Your task.
Please write out the complete listing that follows, exactly as it reads.

The data.
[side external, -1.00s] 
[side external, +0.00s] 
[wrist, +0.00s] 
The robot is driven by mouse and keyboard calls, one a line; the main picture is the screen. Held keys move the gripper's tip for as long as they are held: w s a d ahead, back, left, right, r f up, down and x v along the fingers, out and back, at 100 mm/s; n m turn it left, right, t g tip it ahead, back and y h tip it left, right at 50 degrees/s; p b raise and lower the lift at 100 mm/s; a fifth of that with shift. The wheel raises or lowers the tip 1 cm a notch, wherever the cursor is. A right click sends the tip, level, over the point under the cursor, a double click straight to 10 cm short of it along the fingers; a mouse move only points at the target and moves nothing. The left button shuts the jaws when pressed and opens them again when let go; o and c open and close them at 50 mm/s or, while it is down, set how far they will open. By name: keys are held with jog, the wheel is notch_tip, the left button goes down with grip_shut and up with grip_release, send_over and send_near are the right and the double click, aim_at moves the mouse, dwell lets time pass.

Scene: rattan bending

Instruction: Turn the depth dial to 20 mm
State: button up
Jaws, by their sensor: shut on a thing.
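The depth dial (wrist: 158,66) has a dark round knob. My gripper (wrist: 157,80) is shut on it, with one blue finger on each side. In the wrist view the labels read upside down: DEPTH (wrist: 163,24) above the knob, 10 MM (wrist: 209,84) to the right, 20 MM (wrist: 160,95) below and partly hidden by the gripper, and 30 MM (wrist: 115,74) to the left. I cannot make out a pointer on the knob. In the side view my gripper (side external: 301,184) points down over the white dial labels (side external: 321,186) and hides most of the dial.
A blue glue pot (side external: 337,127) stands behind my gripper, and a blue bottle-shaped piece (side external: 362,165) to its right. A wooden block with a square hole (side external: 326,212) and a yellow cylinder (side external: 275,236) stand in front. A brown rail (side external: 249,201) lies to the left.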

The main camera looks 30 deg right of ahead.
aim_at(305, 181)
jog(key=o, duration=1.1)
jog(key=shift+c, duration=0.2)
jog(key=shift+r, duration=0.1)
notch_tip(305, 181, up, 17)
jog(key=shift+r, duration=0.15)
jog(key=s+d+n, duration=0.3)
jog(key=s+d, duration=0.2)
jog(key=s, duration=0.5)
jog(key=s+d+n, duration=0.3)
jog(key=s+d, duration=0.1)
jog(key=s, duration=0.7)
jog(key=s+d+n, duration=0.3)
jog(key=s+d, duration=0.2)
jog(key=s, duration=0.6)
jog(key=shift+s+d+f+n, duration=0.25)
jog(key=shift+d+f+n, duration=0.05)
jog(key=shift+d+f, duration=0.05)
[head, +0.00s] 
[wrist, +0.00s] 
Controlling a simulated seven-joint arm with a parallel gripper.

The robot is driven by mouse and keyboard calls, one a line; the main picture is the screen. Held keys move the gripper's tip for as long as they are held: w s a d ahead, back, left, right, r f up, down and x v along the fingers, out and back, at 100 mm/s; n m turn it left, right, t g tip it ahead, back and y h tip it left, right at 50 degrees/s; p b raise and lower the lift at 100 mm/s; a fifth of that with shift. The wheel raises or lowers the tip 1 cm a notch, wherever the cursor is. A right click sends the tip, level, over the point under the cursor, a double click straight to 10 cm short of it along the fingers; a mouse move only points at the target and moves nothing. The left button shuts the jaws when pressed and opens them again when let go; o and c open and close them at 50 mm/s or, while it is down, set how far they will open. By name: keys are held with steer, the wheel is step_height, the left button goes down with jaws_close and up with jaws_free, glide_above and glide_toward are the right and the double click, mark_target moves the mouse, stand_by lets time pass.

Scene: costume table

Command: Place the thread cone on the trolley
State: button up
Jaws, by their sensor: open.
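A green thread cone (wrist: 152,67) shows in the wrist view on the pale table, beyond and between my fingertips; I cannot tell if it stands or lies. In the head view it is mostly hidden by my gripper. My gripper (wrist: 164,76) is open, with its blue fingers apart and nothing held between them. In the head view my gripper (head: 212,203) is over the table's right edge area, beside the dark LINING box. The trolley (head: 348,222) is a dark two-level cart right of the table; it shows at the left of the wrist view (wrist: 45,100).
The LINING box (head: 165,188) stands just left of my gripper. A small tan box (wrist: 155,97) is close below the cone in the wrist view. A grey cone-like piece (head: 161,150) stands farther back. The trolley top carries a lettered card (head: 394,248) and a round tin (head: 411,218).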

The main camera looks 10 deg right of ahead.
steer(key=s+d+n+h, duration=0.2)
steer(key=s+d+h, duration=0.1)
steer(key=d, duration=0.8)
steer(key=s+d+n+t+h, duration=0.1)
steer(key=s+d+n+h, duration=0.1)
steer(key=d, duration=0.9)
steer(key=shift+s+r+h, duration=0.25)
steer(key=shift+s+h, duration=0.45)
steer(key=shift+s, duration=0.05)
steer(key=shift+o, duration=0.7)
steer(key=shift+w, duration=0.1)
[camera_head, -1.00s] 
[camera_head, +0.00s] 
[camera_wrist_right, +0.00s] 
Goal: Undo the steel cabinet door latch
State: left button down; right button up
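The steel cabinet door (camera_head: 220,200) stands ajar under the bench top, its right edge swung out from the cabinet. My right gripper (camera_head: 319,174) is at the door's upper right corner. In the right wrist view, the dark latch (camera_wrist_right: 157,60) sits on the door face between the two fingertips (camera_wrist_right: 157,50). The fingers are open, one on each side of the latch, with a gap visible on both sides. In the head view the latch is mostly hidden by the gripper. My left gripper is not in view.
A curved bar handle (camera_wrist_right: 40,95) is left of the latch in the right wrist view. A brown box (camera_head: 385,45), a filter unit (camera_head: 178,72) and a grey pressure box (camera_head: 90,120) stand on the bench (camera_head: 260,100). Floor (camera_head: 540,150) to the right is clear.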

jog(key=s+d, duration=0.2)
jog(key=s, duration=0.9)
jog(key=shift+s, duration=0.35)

Solution to the problem.
[side external, -1.00s] 
[side external, +0.00s] 
[wrist, +0.00s] 
The robot is driven by mouse and keyboard calls, one a line; the main picture is the screen. Held keys move the gripper's tip for as long as they are held: w s a d ahead, back, left, right, r f up, down and x v along the fingers, out and back, at 100 mm/s; n m turn it left, right, t g tip it ahead, back and y h tip it left, right at 50 degrees/s; p b raise and lower the lift at 100 mm/s; a fifth of that with shift. The wheel raises or lowers the tip 1 cm a notch, wherever the cursor is. A right click sends the tip, level, over the point under the cursor, a double click straight to 10 cm short of it along the fingers; a mouse move only points at the target and moves nothing. The left button shuts the jaws when pressed and opens them again when let go; o and c open and close them at 50 mm/s or, while it is down, set how far they will open. By name: keys are held with jog, the wheel is notch_tip, the left button goes down with grip_shut and up with grip_release, send_over and send_near are the right and the double click, aim_at moves the mouse, dwell lets time pass.

Scene: rattan bending

Instruction: Turn the depth dial to 20 mm
State: button up
Jaws, by their sensor: shut on a thing.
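The depth dial (wrist: 158,66) has a dark round knob. My gripper (wrist: 157,80) is shut on it, with one blue finger on each side. In the wrist view the labels read upside down: DEPTH (wrist: 163,24) above the knob, 10 MM (wrist: 209,84) to the right, 20 MM (wrist: 160,95) below and partly hidden by the gripper, and 30 MM (wrist: 115,74) to the left. I cannot make out a pointer on the knob. In the side view my gripper (side external: 301,184) points down over the white dial labels (side external: 321,186) and hides most of the dial.
A blue glue pot (side external: 337,127) stands behind my gripper, and a blue bottle-shaped piece (side external: 362,165) to its right. A wooden block with a square hole (side external: 326,212) and a yellow cylinder (side external: 275,236) stand in front. A brown rail (side external: 249,201) lies to the left.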

The main camera looks 30 deg right of ahead.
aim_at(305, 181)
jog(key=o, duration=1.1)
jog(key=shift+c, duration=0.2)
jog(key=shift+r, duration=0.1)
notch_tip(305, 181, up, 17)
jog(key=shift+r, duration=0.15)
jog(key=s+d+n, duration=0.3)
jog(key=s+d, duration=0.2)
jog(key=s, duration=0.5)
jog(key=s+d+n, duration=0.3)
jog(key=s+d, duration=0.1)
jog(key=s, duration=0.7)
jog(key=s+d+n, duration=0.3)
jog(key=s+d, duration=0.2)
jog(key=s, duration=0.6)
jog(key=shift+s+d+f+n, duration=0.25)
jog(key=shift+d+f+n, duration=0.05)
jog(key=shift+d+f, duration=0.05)
[head, +0.00s] 
[wrist, +0.00s] 
Controlling a simulated seven-joint arm with a parallel gripper.

The robot is driven by mouse and keyboard calls, one a line; the main picture is the screen. Held keys move the gripper's tip for as long as they are held: w s a d ahead, back, left, right, r f up, down and x v along the fingers, out and back, at 100 mm/s; n m turn it left, right, t g tip it ahead, back and y h tip it left, right at 50 degrees/s; p b raise and lower the lift at 100 mm/s; a fifth of that with shift. The wheel raises or lowers the tip 1 cm a notch, wherever the cursor is. A right click sends the tip, level, over the point under the cursor, a double click straight to 10 cm short of it along the fingers; a mouse move only points at the target and moves nothing. The left button shuts the jaws when pressed and opens them again when let go; o and c open and close them at 50 mm/s or, while it is down, set how far they will open. By name: keys are held with steer, the wheel is step_height, the left button goes down with jaws_close and up with jaws_free, glide_above and glide_toward are the right and the double click, mark_target moves the mouse, stand_by lets time pass.

Scene: costume table

Command: Place the thread cone on the trolley
State: button up
Jaws, by their sensor: open.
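A green thread cone (wrist: 152,67) shows in the wrist view on the pale table, beyond and between my fingertips; I cannot tell if it stands or lies. In the head view it is mostly hidden by my gripper. My gripper (wrist: 164,76) is open, with its blue fingers apart and nothing held between them. In the head view my gripper (head: 212,203) is over the table's right edge area, beside the dark LINING box. The trolley (head: 348,222) is a dark two-level cart right of the table; it shows at the left of the wrist view (wrist: 45,100).
The LINING box (head: 165,188) stands just left of my gripper. A small tan box (wrist: 155,97) is close below the cone in the wrist view. A grey cone-like piece (head: 161,150) stands farther back. The trolley top carries a lettered card (head: 394,248) and a round tin (head: 411,218).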

The main camera looks 10 deg right of ahead.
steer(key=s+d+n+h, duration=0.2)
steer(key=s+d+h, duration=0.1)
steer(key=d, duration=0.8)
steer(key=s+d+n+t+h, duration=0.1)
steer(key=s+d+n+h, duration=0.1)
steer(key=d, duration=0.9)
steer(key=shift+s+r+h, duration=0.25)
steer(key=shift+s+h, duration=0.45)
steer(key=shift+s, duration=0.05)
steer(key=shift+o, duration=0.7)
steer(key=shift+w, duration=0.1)
[camera_head, -1.00s] 
[camera_head, +0.00s] 
[camera_wrist_right, +0.00s] 
Goal: Undo the steel cabinet door latch
State: left button down; right button up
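The steel cabinet door (camera_head: 220,200) stands ajar under the bench top, its right edge swung out from the cabinet. My right gripper (camera_head: 319,174) is at the door's upper right corner. In the right wrist view, the dark latch (camera_wrist_right: 157,60) sits on the door face between the two fingertips (camera_wrist_right: 157,50). The fingers are open, one on each side of the latch, with a gap visible on both sides. In the head view the latch is mostly hidden by the gripper. My left gripper is not in view.
A curved bar handle (camera_wrist_right: 40,95) is left of the latch in the right wrist view. A brown box (camera_head: 385,45), a filter unit (camera_head: 178,72) and a grey pressure box (camera_head: 90,120) stand on the bench (camera_head: 260,100). Floor (camera_head: 540,150) to the right is clear.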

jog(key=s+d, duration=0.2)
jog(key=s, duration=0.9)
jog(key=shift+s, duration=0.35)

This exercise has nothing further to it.